The battle for these features also connects Crusader to the larger story of armored warfare. Early tank battles had often been framed around breaking through trench lines and overcoming wire. By Nineteen Forty-One, the tank had become a faster and more operational weapon, capable of ranging across miles of desert. Yet the importance of Belhamed and Point One Seven Five shows that mobility did not abolish terrain. It made terrain more dynamic. Instead of fighting for one continuous trench line, armies fought for the observation points, ridges, tracks, airfields, and passes that allowed movement to be controlled. The tank had changed war, but it had not freed armies from geography.

For the New Zealanders and the wider Commonwealth force, these positions became stepping-stones toward contact with Tobruk. They were not merely objectives to be captured for pride or map tidiness. They were pieces of a corridor, and every piece had to be strong enough to withstand Axis pressure. A corridor that could not be defended was only a temporary gap. A ridge that could not be held was a future danger. The effort to relieve Tobruk therefore depended on the ability to turn hard-won local ground into a chain of support. Belhamed and Point One Seven Five mattered because they were links in that chain.

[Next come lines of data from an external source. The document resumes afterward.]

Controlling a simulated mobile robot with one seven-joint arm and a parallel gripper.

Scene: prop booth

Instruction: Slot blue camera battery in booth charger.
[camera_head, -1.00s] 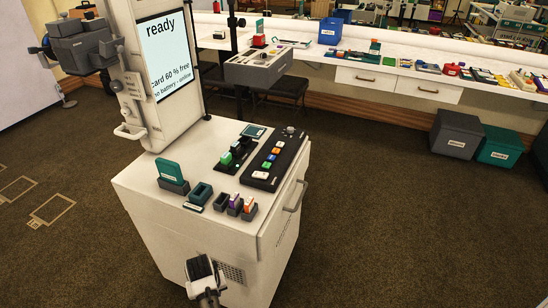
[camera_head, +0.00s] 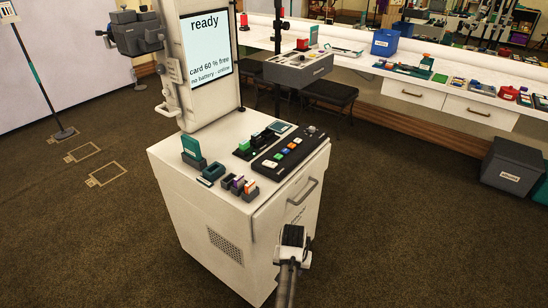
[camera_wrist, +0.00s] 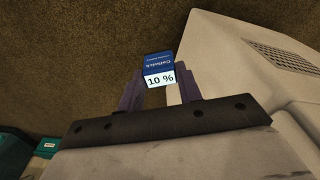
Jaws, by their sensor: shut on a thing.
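My gripper (camera_wrist: 160,82) is shut on a blue battery (camera_wrist: 158,58) in the wrist view. The battery's white label reads "10 %", and it sits between the two fingertips. In the head view my gripper (camera_head: 292,235) is in front of the booth cabinet (camera_head: 205,190), below its top, and the battery cannot be made out there. What looks like the charger (camera_head: 257,142), a dark unit with a green block in it, lies on the cabinet top, left of the button panel. The gripper is well apart from it.
On the cabinet top stand a button panel (camera_head: 288,151), a teal card in a holder (camera_head: 192,152), a dark empty-looking holder (camera_head: 213,171) and several small holders with coloured pieces (camera_head: 238,184). A handle (camera_head: 301,193) juts from the cabinet side. The screen (camera_head: 208,50) reads "ready". Open carpet lies right.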

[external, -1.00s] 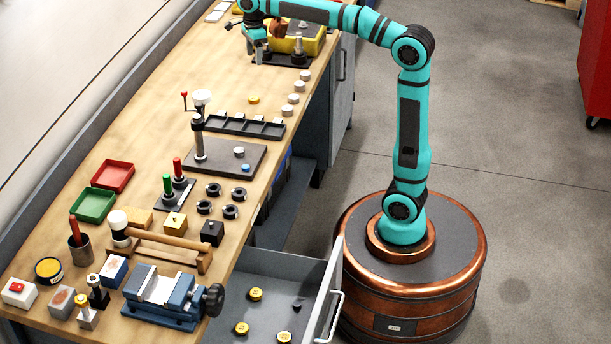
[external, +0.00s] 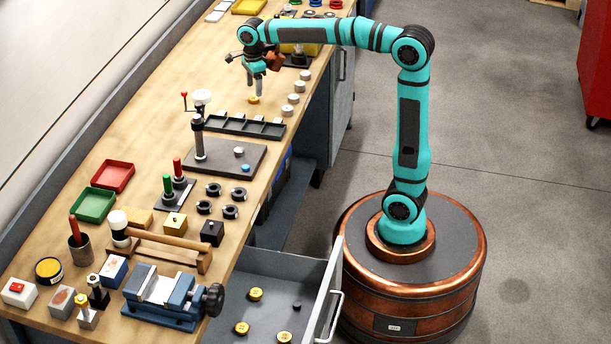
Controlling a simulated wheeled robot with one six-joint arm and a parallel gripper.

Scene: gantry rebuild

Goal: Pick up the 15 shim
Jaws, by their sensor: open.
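The disc lies flat on the wood behind the dark compartment tray. More yellow discs, one (external: 256,294) near the back and one (external: 242,328) nearer the front, lie in the open drawer. Any number on the discs is too small to read, so I cannot tell which is the 15 shim.
Several pale discs (external: 293,98) line the bench's right edge beside my gripper. The dark compartment tray (external: 240,127) and a grey plate with an upright post (external: 198,140) stand just in front. Bare wood lies to the left.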

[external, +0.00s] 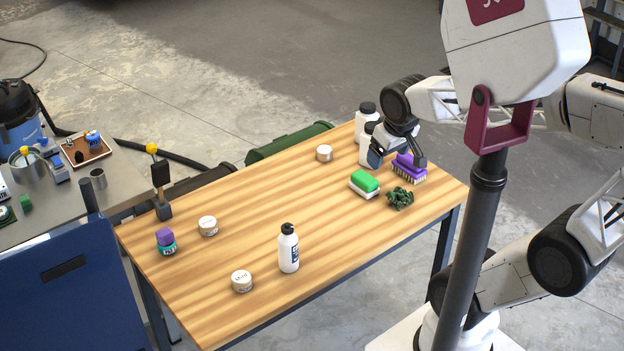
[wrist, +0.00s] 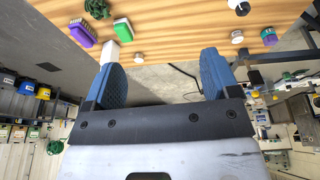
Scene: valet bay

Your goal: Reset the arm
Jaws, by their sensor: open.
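The purple brush (external: 408,170) lies just right of the gripper in the external view. I cannot tell whether the gripper touches any of these.
The table's middle is mostly clear.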

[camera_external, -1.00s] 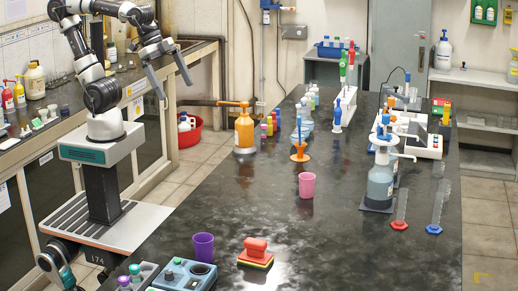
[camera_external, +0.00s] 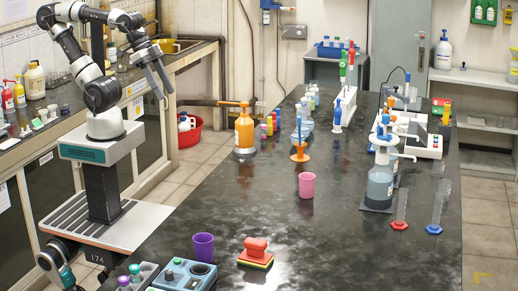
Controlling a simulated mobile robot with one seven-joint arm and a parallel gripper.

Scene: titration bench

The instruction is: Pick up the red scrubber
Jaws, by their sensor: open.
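The red scrubber (camera_external: 256,247) lies at the near end of the dark bench. It has a red handle on top and a layered, coloured base with yellow showing. My gripper (camera_external: 163,88) is raised in the air at the upper left, beyond the bench's left edge and far from the scrubber. Its two fingers are apart and point down to the right. Nothing is between them.
A purple cup (camera_external: 203,247) stands just left of the scrubber, and a blue-grey device (camera_external: 184,276) sits in front of that cup. A pink cup (camera_external: 306,186) stands farther back. The dark bench top (camera_external: 345,245) is clear right of the scrubber.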

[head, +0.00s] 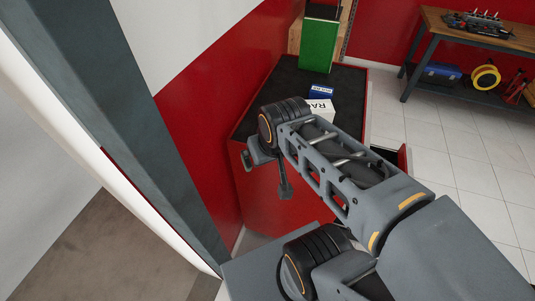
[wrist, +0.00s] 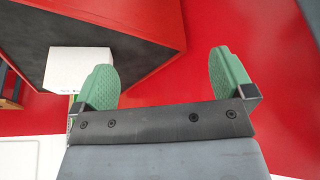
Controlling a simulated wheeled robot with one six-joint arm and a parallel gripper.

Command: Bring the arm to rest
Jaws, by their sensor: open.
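My arm (head: 335,165) reaches from the lower right toward a red cabinet with a black top (head: 262,98). In the head view the end of the arm is near the cabinet's front left, and the fingers are mostly hidden there. In the wrist view my gripper (wrist: 164,82) shows two green pads held wide apart, with nothing between them. The red cabinet face lies behind the pads. A white box (wrist: 78,68) on the dark top appears beyond the left pad.
A white box (head: 322,108), a small blue box (head: 321,91) and a green box (head: 318,46) stand on the cabinet. A grey post (head: 120,130) rises at left. A workbench (head: 480,35) holds tools at the back right. Tiled floor (head: 450,150) is clear at right.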

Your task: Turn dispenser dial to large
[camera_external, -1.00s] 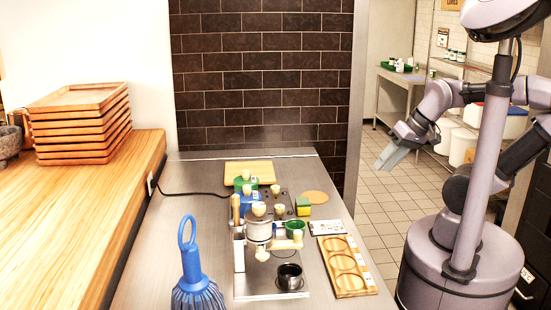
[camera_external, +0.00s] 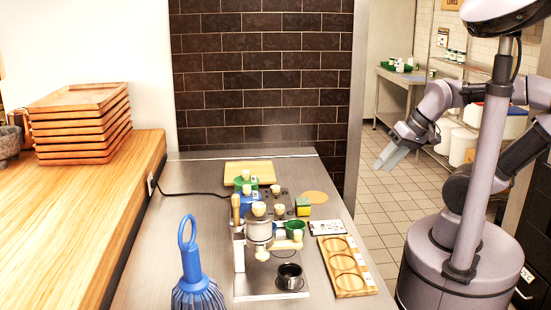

In the end, Belhamed and Point one seven five remind us that the ground itself was one of the main characters in Operation Crusader. The desert did not simply host the battle; it shaped it, concealed it, exposed it, and repeatedly forced commanders to fight for places that seemed small until men died over them. These ridges and commanding points decided who could see, who could shoot, who could move, and who could survive long enough to hold a corridor open. In the history of armored warfare, their lesson is plain. Tanks give armies speed and shock, but terrain gives that speed meaning. At Crusader, the road to Tobruk ran not only through armored clashes, but over ridges where infantry, guns, and exhausted commanders fought to make movement last.